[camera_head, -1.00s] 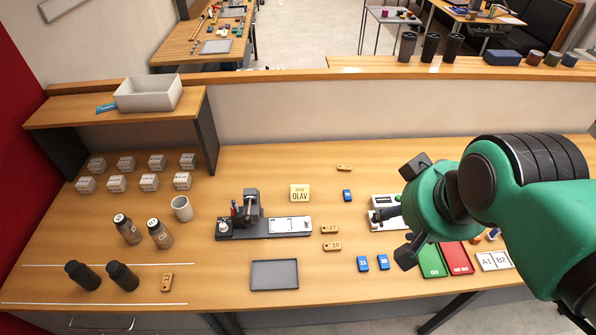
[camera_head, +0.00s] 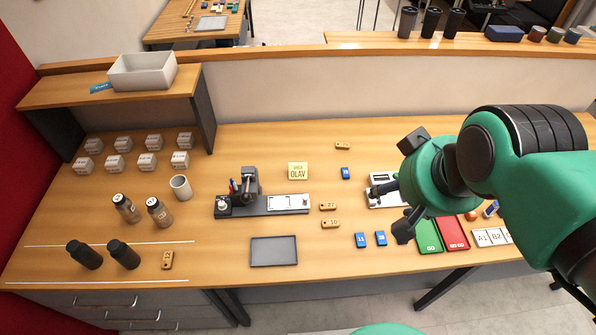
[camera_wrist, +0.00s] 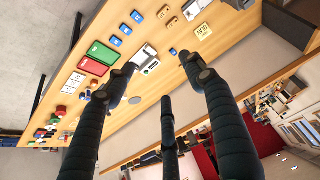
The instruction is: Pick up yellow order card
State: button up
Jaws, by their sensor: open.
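The yellow order card (camera_head: 298,171), with the word OLAV on it, stands on the table right behind the grey marking machine (camera_head: 262,203). It also shows small in the wrist view (camera_wrist: 203,31), beyond my fingers. My gripper (camera_head: 405,190) is at the right in the head view, to the right of the card and apart from it. In the wrist view my gripper (camera_wrist: 160,85) has its dark fingers spread, with nothing between them.
Wooden tags (camera_head: 330,224) and blue tags (camera_head: 360,240) lie near the card. A grey tray (camera_head: 273,251) lies in front of the machine. A white device (camera_head: 386,190) stands beside my gripper. Bottles (camera_head: 159,212) and a mug (camera_head: 180,187) stand left.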

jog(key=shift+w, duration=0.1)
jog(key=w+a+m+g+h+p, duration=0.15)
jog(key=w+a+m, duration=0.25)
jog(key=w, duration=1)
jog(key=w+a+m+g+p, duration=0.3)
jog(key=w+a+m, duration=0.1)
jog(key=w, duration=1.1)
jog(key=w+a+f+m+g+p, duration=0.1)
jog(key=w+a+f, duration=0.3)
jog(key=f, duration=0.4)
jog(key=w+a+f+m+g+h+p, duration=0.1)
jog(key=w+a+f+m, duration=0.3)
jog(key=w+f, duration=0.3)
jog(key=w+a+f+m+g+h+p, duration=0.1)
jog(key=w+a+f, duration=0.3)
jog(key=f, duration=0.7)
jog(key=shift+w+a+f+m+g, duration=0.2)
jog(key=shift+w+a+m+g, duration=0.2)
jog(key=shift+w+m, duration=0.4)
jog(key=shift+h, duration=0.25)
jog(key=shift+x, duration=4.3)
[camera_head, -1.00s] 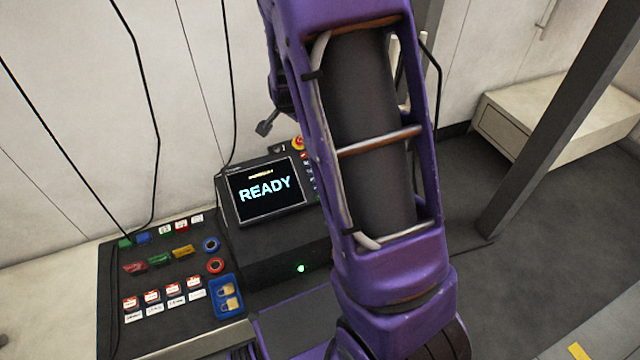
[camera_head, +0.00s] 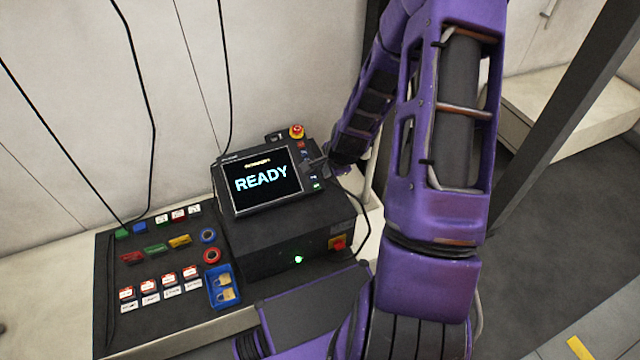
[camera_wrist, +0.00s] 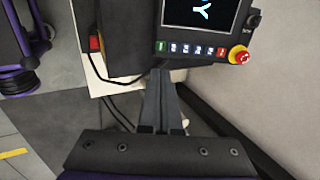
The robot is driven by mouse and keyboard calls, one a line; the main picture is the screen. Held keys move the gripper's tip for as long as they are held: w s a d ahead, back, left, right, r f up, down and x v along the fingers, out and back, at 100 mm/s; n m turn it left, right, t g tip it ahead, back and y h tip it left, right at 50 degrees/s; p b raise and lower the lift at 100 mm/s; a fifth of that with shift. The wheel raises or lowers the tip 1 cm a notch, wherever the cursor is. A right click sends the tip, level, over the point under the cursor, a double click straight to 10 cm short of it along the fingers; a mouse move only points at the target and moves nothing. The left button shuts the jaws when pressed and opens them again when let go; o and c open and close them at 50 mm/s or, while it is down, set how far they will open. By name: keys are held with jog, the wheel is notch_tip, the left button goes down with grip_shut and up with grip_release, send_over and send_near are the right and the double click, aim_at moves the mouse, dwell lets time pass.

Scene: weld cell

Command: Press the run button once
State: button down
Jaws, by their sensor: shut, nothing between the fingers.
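The control panel (camera_head: 268,185) has a screen reading READY. A column of small keys runs down the screen's right side, with a green key (camera_head: 316,186) at the near end and a red key (camera_head: 301,145) at the far end. In the wrist view the keys form a row, from the green key (camera_wrist: 161,47) to the red key (camera_wrist: 221,51). Their labels are too small to read, so I cannot tell which is run. My gripper (camera_wrist: 160,73) is shut and empty, its tips just below the green key in the picture. Contact cannot be told. It also shows in the head view (camera_head: 316,163).
A red emergency stop (camera_head: 297,131) stands beyond the red key. A red-and-yellow switch (camera_head: 338,244) is on the box's front side. A black board with tags and a blue tray of padlocks (camera_head: 223,287) lies to the left. Cables hang nearby.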

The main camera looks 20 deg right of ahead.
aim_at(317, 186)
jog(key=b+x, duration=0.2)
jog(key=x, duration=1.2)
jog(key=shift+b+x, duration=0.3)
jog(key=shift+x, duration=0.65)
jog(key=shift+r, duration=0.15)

________________________

Above are the records; reproduce them exactly and leave out the pictures.

## Worked answer
[camera_head, -1.00s] 
[camera_head, +0.00s] 
[camera_wrist, +0.00s] 
The instruction is: Pick up yellow order card
State: button up
Jaws, by their sensor: open.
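The yellow order card (camera_head: 298,171), with the word OLAV on it, stands on the table right behind the grey marking machine (camera_head: 262,203). It also shows small in the wrist view (camera_wrist: 203,31), beyond my fingers. My gripper (camera_head: 405,190) is at the right in the head view, to the right of the card and apart from it. In the wrist view my gripper (camera_wrist: 160,85) has its dark fingers spread, with nothing between them.
Wooden tags (camera_head: 330,224) and blue tags (camera_head: 360,240) lie near the card. A grey tray (camera_head: 273,251) lies in front of the machine. A white device (camera_head: 386,190) stands beside my gripper. Bottles (camera_head: 159,212) and a mug (camera_head: 180,187) stand left.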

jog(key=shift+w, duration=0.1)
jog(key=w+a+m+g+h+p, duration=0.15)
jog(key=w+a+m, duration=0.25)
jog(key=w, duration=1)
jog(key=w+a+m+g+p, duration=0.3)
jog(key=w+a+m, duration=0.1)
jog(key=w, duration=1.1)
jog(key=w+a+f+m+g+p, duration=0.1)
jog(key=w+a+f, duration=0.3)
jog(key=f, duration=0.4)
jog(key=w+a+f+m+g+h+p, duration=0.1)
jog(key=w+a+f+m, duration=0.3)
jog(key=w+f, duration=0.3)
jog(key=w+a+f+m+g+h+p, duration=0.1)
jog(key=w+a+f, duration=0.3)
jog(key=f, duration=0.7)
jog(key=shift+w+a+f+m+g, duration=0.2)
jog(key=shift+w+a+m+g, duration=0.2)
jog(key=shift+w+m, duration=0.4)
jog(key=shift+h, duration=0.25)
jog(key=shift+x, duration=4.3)
[camera_head, -1.00s] 
[camera_head, +0.00s] 
[camera_wrist, +0.00s] 
The robot is driven by mouse and keyboard calls, one a line; the main picture is the screen. Held keys move the gripper's tip for as long as they are held: w s a d ahead, back, left, right, r f up, down and x v along the fingers, out and back, at 100 mm/s; n m turn it left, right, t g tip it ahead, back and y h tip it left, right at 50 degrees/s; p b raise and lower the lift at 100 mm/s; a fifth of that with shift. The wheel raises or lowers the tip 1 cm a notch, wherever the cursor is. A right click sends the tip, level, over the point under the cursor, a double click straight to 10 cm short of it along the fingers; a mouse move only points at the target and moves nothing. The left button shuts the jaws when pressed and opens them again when let go; o and c open and close them at 50 mm/s or, while it is down, set how far they will open. By name: keys are held with jog, the wheel is notch_tip, the left button goes down with grip_shut and up with grip_release, send_over and send_near are the right and the double click, aim_at moves the mouse, dwell lets time pass.

Scene: weld cell

Command: Press the run button once
State: button down
Jaws, by their sensor: shut, nothing between the fingers.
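The control panel (camera_head: 268,185) has a screen reading READY. A column of small keys runs down the screen's right side, with a green key (camera_head: 316,186) at the near end and a red key (camera_head: 301,145) at the far end. In the wrist view the keys form a row, from the green key (camera_wrist: 161,47) to the red key (camera_wrist: 221,51). Their labels are too small to read, so I cannot tell which is run. My gripper (camera_wrist: 160,73) is shut and empty, its tips just below the green key in the picture. Contact cannot be told. It also shows in the head view (camera_head: 316,163).
A red emergency stop (camera_head: 297,131) stands beyond the red key. A red-and-yellow switch (camera_head: 338,244) is on the box's front side. A black board with tags and a blue tray of padlocks (camera_head: 223,287) lies to the left. Cables hang nearby.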

The main camera looks 20 deg right of ahead.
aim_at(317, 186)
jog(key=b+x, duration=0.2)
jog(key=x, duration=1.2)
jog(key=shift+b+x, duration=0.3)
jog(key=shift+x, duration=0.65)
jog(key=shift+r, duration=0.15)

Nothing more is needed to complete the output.